ROME — Radar engineers on the Tempest fighter program have said they expect to break data-processing records. The secret, they explain, is all about miniaturization and going digital.
The sixth-generation jet — planned by the U.K., Sweden and Italy and set to enter service after 2030 — will bristle with new technology, from its weaponry and propulsion to a virtual cockpit projected inside the pilot’s helmet.
But the group set the bar high in October by announcing the fighter’s radar would process a quantity of data equivalent to nine hours of high-definition video — or the internet traffic of a medium-sized city — every second.
Few details were given to back up the claim, but now U.K.-based engineers with Italian firm Leonardo, who are working on the radar, have shared clues with Defense News.
Boosting performance will mean rethinking today’s electronically scanned radars, which have grids of small Transmit Receive Modules, or TRM, on the antenna, each generating an individual radar beam which can follow different targets or combine with others to create a larger beam.
The TRMs in the array are formed into groups, and the signals received by each group are fed to a receiver which digitalizes the data before passing it to the radar’s processor.
Due to their size, the receivers must be positioned back from the aircraft’s nose and accept the incoming analogue radar signal down coaxial cables, which incurs some data loss before the signal is digitalized.
To remedy that, Leonardo is working on miniaturizing the receivers so they can be moved up into the nose and integrated within the antenna, cutting out the need for a coaxial cable.
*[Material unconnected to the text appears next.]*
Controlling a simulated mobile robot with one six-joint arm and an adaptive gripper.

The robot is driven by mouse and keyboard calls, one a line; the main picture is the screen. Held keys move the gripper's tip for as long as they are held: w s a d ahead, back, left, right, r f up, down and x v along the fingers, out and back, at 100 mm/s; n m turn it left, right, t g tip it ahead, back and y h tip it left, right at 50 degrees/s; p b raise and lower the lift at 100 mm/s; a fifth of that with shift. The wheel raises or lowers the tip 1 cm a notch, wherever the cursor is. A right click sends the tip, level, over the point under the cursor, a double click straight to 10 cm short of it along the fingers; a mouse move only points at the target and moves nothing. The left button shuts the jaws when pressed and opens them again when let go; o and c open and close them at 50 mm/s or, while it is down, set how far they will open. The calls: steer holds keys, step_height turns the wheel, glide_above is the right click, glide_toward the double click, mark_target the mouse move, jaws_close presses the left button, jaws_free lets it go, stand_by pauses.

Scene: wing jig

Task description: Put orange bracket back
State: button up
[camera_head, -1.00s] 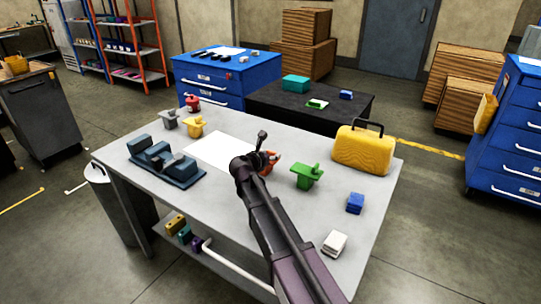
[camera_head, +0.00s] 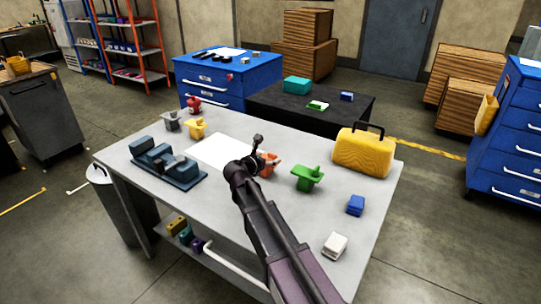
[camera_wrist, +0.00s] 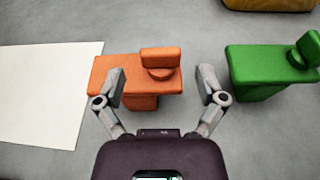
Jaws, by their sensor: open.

The data emerging from the receiver must still travel to the processor, but by now it is digital and can flow down fiber-optic cables, reducing data loss.
“Miniaturized receivers can digitalize the signal within the antenna much earlier in the receive chain,” said chief engineer Tim Bungey.
That’s one step up from the new state-of-the-art European Common Radar System Mark 2 radar that BAE Systems and Leonardo have signed to deliver for RAF Eurofighters, which will use coaxial cables.
“Digitalizing the data closer to the array means more data can be received and transmitted, the data can be more flexibly manipulated, and there is more potential for using the radar as a multi-function sensor such as for data linking and for electronic warfare,” said Bungey.
There is also a second advantage to miniaturized receivers: Many more can be installed, meaning each one handles fewer TRMs.
“To improve performance and flexibility within the system, a key challenge is to divide the TRMs into more groups containing fewer TRMs, handled by more receivers,” said Bungey.
“By achieving that, together with supporting wider bandwidths, you can generate significantly more data, giving greater flexibility for beam steering and multi-function operation,” he added.
“We are aiming to increase the number of groups of TRMs, and therefore the number of receivers, beyond what will be offered by the MK2 radar for Eurofighter,” he added.
While the radar may push the envelope, Duncan McCrory, Leonardo’s Tempest chief engineer, said it would be a mistake to consider it as a stand-alone component.